Witt: Das glaube ich auf jeden Fall. Das sollte man nicht tun. Ich glaube, die Bereicherung eines gemeinsamen künstlerischen Prozesses mit heterogenen Menschen, egal ob sie heterogen sind, weil sie aus verschiedenen Ländern kommen, oder weil sie aus ganz unterschiedlichen Lebensmilieus kommen, besteht darin, dass man gemeinsam etwas Neues schafft, neue hybride Kunstformen. Wir stehen ja als Gesellschaft vor der Herausforderung, unser Zusammenleben neu zu gestalten als von Vielfalt geprägte Gesellschaft, und da können solche gemeinsamen Kunstprojekte natürlich so etwas sein wie Labore mit Ernstfallcharakter, wo man das auch mal erproben kann, durchaus auch mal Risiken eingehen kann: Funktioniert das zusammen? Widersprechen sich Werte? Ab wann ist meine Schmerzgrenze erreicht? Über welche Grenze möchte ich nicht hinweggehen? So kann man diese Werte auch miteinander aushandeln, aber doch mit einem gewissen spielerischen Charakter.
Ellmenreich: Also Kultur als Spielplatz?
Witt: Ja. Ich würde sagen, als Labor mit Ernstfallcharakter.
Ellmenreich: Für den Ernstfall, den aber viele durchlebt haben, ich möchte sagen, die mit vielen Traumatisierungen zu uns kommen, sind da nicht auch unbedingt psychologische Profis vonnöten, die dabei sind? Oder kann jeder Kunstverein, jeder Malverein, jeder, weiß ich nicht, Theaterklub einfach mal sich an Flüchtlingen ausprobieren? Das birgt doch auch Gefahren.

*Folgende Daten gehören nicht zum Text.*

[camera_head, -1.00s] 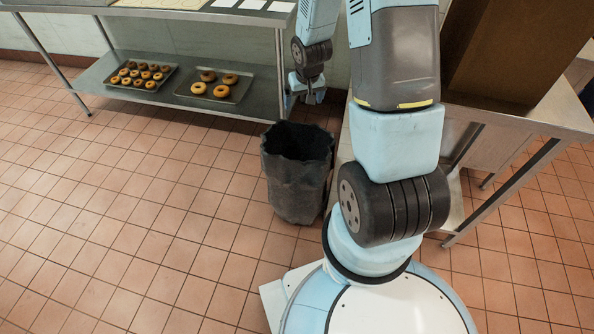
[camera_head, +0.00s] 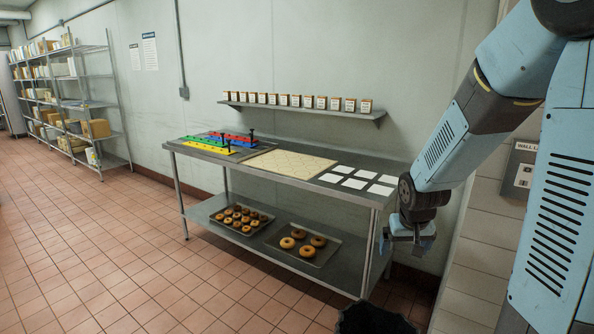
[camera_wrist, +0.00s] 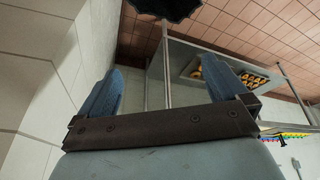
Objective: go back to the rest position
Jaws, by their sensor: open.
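My gripper (camera_head: 402,240) hangs at the right end of the steel table (camera_head: 372,203) in the head view, beside its legs and above the dark bin. In the wrist view my gripper (camera_wrist: 165,92) shows two blue fingers spread wide apart with nothing between them. My arm comes down from the upper right of the head view.
The dark bin (camera_head: 372,320) stands below my gripper. The table's lower shelf holds two trays of bagels, one tray (camera_head: 302,247) nearer. White squares (camera_head: 353,183) and a pale mat (camera_head: 290,162) lie on top. Floor at left is clear.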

Witt: Auf jeden Fall ist es ganz wichtig, dass die Fachkräfte, seien es jetzt Kulturpädagogen oder Künstler, geschult sind für den Umgang mit Geflüchteten. Man muss natürlich unterscheiden zwischen kurzfristigen Maßnahmen, die sehr spontan entstehen, die ja auch auf rein ehrenamtlicher Basis im Moment entstehen, und zwischen langfristigen Angeboten. Aber jeder Mensch, der mit Geflüchteten arbeitet und dann erlebt, dass ein Trauma getriggert wird und jemand dann anfängt zu schreien und zu weinen, ist mit Sicherheit völlig überfordert. Insofern raten wir allen Künstlerinnen und Künstlern, die so etwas machen, tatsächlich sich zu qualifizieren in die Richtung, was tue ich dann, wie gehe ich damit um, wie ist die Notfallmaßnahme. Die Zusammenarbeit mit pädagogisch oder psychologisch geschulten Menschen ist natürlich der Idealfall, der aber in der Praxis oft nicht möglich ist.

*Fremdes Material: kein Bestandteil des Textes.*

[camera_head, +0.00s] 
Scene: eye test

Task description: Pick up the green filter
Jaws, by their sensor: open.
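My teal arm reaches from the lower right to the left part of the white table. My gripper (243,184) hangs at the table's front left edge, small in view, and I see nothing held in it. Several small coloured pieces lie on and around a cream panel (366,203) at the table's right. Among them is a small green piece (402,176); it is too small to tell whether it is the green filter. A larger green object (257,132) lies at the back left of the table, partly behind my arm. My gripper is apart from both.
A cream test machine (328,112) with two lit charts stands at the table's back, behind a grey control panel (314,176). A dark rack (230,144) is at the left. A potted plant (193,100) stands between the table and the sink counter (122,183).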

Ellmenreich: Wir sprechen ja immer viel von der Flüchtlingskrise. Sehen wir die Krise auch mal, was man so gerne macht, als Chance: Wie verändert sich, wenn man das mal ganz generell formulieren darf, vielleicht auch unsere Kulturlandschaft durch diese Zusammenarbeit mit Flüchtlingen und durch diese Vielzahl an Projekten?
Witt: Es gibt ja schon seit langer Zeit Projekte mit Geflüchteten. Insbesondere der Bereich der kulturellen Bildung hat da viele Erfahrungen. Was jetzt neu ist, ist die schiere Masse der Projekte, die dadurch entstehen, dass ganz viele ehrenamtliche Helfer rund um die Flüchtlingsunterkünfte natürlich auch Freizeitangebote machen wollen und dann nach Partnerinnen und Partnern suchen. Für den Kunstbereich und für den Kulturbereich ist die jetzige Situation natürlich eine große Bereicherung, weil so wie wir Kultur verstehen, will sie sich immer mit gesellschaftspolitischen Fragen auseinandersetzen. Und die Frage, wie wollen wir zusammenleben als Gesellschaft, welche Menschen wollen wir sein, welche Werte zählen, wie stehen wir zur Humanität und was ist das, das sind alles Fragen, die sich gemeinsam mit allen Betroffenen, die Geflüchteten und die, die hier Willkommenskultur leben, einfach stellen und die sie miteinander aushandeln müssen.
Ellmenreich: Herzlichen Dank! - Das war Kirsten Witt von der Bundesvereinigung kulturelle Kinder- und Jugendbildung über Kulturprojekte von und mit Flüchtlingen.